🧑‍🤝‍🧑 / 🏡 I'm all for history

Here's what jumped out to me:

"...ATAC claims that it was not consulted on the new displays...."

The ATAC is a community group advocating for the recognition of the period of slavery in the states. If I'm reading this correctly, this community group wasn't asked what they thought about how the government handled this situation when they are not a part of the decision making process nor group?


The National Park Service updated its website with the proposed new signage for the President's House site. The proposed new signage, labeled "New Exhibits," on the President's House website mentions nine enslaved people who worked at the house and lists their names.

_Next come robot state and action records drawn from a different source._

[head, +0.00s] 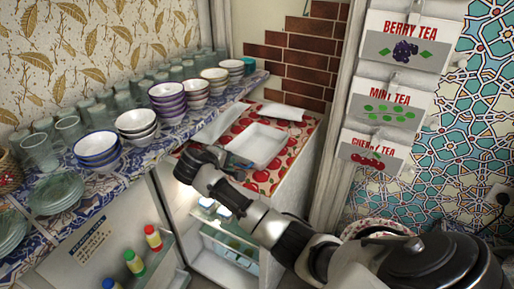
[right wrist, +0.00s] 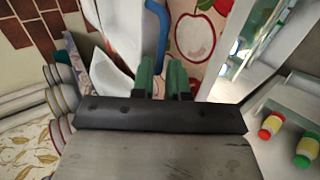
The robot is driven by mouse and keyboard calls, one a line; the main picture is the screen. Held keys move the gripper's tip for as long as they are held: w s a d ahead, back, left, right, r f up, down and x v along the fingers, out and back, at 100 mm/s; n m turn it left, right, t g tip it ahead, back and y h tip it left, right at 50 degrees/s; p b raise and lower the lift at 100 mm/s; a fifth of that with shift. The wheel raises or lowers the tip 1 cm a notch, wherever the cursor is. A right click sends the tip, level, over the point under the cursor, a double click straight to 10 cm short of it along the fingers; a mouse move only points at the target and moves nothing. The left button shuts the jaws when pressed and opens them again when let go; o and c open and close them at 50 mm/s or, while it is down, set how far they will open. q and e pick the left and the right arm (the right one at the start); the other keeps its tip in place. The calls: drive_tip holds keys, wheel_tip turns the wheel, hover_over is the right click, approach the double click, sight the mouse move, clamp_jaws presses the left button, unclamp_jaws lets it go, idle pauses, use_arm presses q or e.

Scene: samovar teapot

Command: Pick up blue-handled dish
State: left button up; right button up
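A white rectangular dish (head: 258,145) lies on the red fruit-patterned cloth over the open fridge. My right gripper (head: 185,165) reaches to the near-left side of that dish; my arm hides part of this area. In the right wrist view, its two green fingers (right wrist: 161,78) stand a small gap apart. A blue handle (right wrist: 157,38) runs down toward that gap, beside a white dish surface (right wrist: 122,20). I cannot tell whether the fingers touch the handle. My left gripper is in neither view.
Two more white dishes lie on the cloth, one to the left (head: 219,124) and one behind (head: 282,111). Stacked bowls (head: 97,148) and glasses fill the left shelf. The open fridge door (head: 115,240) holds bottles. Tea packets (head: 390,105) hang at right.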

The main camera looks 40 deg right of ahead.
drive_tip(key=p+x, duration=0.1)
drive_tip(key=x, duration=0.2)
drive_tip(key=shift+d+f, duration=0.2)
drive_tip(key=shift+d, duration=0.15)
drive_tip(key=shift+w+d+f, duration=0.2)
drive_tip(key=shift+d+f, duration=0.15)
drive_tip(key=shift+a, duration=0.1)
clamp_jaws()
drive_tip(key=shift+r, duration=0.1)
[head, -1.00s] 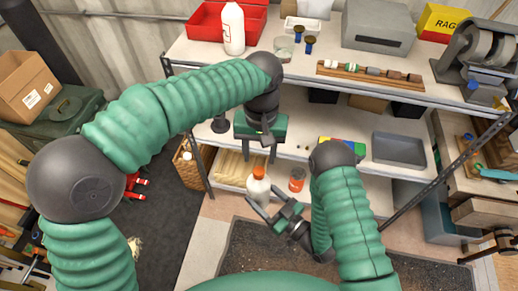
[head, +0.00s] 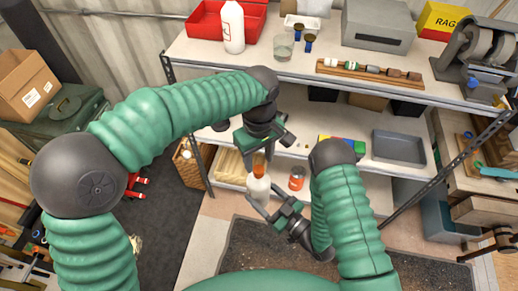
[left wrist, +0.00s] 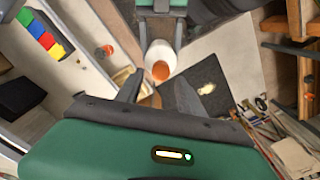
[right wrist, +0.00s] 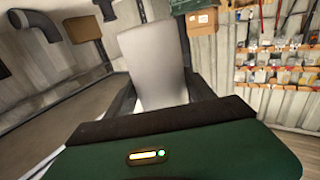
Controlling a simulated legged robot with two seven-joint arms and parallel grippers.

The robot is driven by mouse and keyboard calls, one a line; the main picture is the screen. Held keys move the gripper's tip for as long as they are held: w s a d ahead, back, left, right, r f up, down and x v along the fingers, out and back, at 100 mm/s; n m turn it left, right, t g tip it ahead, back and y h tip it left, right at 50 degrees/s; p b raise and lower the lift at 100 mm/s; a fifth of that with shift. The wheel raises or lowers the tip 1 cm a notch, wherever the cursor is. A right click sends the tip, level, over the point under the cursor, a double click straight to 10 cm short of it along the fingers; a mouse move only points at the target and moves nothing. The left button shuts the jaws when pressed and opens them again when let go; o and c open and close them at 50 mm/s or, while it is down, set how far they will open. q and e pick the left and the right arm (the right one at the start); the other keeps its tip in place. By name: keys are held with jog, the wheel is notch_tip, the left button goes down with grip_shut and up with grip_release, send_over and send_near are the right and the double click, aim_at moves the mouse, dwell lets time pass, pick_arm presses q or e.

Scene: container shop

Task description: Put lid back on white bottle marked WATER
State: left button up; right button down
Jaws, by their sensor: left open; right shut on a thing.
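A white bottle (head: 258,191) with an orange top (head: 259,165) is held upright by my right gripper (head: 265,194), whose fingers are shut around its body. In the right wrist view the pale bottle (right wrist: 152,65) stands between the two fingers; no marking can be read. My left gripper (head: 258,153) is open, just above the orange top. In the left wrist view the orange top (left wrist: 161,70) sits on the bottle (left wrist: 160,50), beyond the open fingertips (left wrist: 158,92). I cannot tell whether the orange top is a seated lid.
Another white bottle with red marking (head: 232,28) stands on the upper shelf by a red toolbox (head: 203,20). An orange jar (head: 297,178) is on the lower shelf, just right of the held bottle. Shelf edges and uprights are close to both arms. Dark floor mat (head: 290,255) lies below.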

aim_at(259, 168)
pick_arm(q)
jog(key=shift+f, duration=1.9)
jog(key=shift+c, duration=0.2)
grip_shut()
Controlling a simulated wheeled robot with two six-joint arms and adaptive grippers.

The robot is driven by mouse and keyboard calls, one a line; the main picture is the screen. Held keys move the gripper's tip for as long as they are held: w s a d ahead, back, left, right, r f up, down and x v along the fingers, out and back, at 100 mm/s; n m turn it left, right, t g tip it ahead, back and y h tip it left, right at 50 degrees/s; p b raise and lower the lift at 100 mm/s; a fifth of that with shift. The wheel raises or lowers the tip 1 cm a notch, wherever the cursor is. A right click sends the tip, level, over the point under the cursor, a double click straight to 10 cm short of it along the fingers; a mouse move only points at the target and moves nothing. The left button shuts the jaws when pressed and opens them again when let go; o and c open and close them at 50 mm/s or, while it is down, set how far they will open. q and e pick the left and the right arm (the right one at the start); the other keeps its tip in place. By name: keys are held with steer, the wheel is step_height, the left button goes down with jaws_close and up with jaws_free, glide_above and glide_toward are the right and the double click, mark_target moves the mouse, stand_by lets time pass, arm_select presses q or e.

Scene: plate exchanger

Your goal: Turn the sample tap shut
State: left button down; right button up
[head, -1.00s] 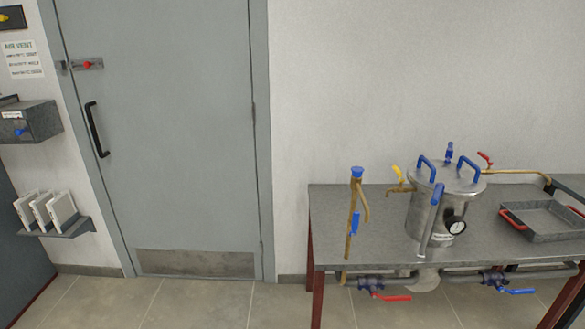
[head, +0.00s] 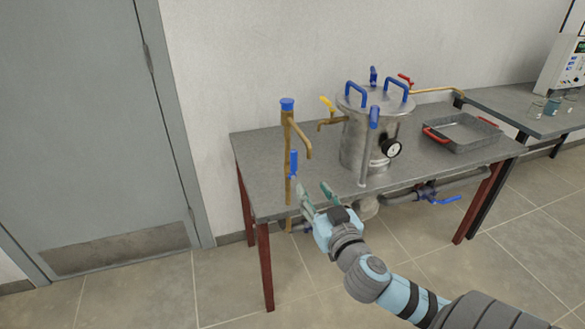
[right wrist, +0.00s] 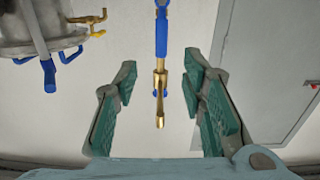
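A brass standpipe (head: 288,135) with a blue cap rises at the table's left end. A blue lever (head: 293,163) hangs upright on it, and a spout bends to the right. A brass tap with a yellow handle (head: 327,104) juts from the left of the steel vessel (head: 362,135). I cannot read which tap is the sample tap. My right gripper (head: 314,190) is open and empty, in front of the standpipe near the blue lever. In the right wrist view the brass and the blue lever (right wrist: 161,35) appear between the open fingers (right wrist: 160,85). My left gripper is out of view.
The grey table (head: 258,172) has a bare strip along its front left edge. A tray with red handles (head: 462,132) lies to the right of the vessel. A pipe valve with a blue lever (head: 430,195) is under the table. The door (head: 80,120) is at the left.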

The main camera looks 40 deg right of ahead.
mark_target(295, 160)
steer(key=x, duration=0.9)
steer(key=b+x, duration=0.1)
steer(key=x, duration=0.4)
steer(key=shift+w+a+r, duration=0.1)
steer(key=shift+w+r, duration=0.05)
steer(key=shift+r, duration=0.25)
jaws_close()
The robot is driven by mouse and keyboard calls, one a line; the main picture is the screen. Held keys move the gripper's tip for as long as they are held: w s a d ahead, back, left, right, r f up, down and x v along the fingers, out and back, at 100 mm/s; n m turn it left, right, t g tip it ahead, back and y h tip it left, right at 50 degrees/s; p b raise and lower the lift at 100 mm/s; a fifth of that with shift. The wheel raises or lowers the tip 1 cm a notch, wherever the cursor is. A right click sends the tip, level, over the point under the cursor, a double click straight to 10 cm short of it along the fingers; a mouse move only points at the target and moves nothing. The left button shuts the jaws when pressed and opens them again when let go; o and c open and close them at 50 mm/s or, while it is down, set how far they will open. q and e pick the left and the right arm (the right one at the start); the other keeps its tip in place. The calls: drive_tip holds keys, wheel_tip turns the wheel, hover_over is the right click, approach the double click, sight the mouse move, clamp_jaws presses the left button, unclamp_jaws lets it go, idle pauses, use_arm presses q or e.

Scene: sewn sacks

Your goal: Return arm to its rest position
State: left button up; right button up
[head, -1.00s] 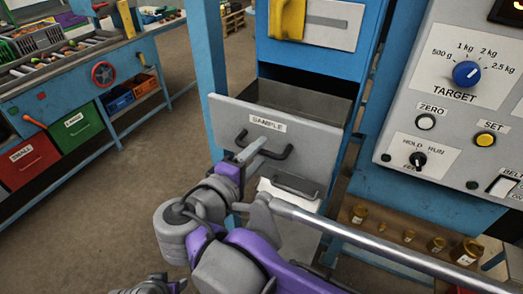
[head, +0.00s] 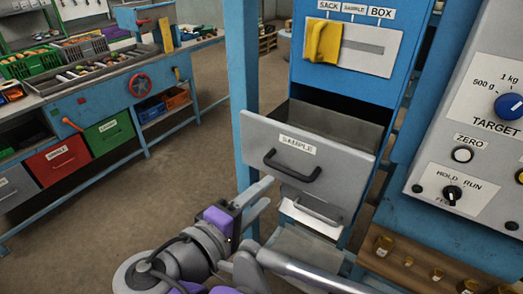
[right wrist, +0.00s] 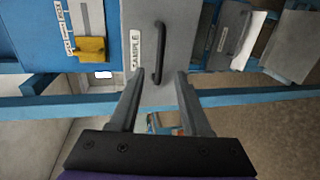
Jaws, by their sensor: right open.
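My right gripper (head: 263,196) is open and empty, in front of the grey SAMPLE drawer (head: 340,172). In the head view its fingers are below and left of the drawer's black handle (head: 291,168). In the right wrist view the two fingers (right wrist: 160,76) point at the drawer front, and the black handle (right wrist: 159,50) lies beyond their tips, apart from them. The drawer stands pulled out of the blue cabinet (head: 345,77). My right arm reaches in from the bottom of the head view. My left gripper is not in view.
A yellow lever (head: 323,42) is at SACK on the cabinet. A grey control panel (head: 470,125) stands at the right, above a wooden shelf (head: 425,262) with small brass weights. A blue workbench (head: 90,105) with bins is at the left. Open floor (head: 130,215) lies between.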

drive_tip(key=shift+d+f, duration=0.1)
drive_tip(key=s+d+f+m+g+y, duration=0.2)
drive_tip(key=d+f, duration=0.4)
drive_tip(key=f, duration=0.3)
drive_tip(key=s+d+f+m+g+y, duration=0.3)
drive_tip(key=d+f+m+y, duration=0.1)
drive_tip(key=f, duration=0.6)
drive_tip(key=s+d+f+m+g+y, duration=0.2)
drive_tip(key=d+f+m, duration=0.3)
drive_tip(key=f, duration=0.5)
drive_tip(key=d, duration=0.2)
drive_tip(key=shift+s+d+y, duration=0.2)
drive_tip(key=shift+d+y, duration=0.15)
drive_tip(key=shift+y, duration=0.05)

However, the Avenging the Ancestors Coalition (ATAC), a Philadelphia-based activist organization for the recognition of enslaved people at the President's House site, has called the proposed new renderings "deeply offensive," with the changes representing "yet another attempt to distort and censor American history" in an April 9, 2026, news release.

USA Today reports* that the ATAC claims that it was not consulted on the new displays on the website, calling it "both unacceptable and deeply concerning, particularly given our central role in bringing this memorial to life."

*However, there is no mention of the location where the coalition wrote this.
Am I supposed to question its existence?

"No one person—no president, no administration—has the right to dictate what history we tell. The truth is not optional. We will not stand by quietly while anyone attempts to erase, distort, or whitewash the reality of slavery and its legacy in this country," said ATAC founder Michael Coard, reacting to the new renderings.

Are they not trying to dictate what's being told? The very thing they are saying, "no one has the right" to do?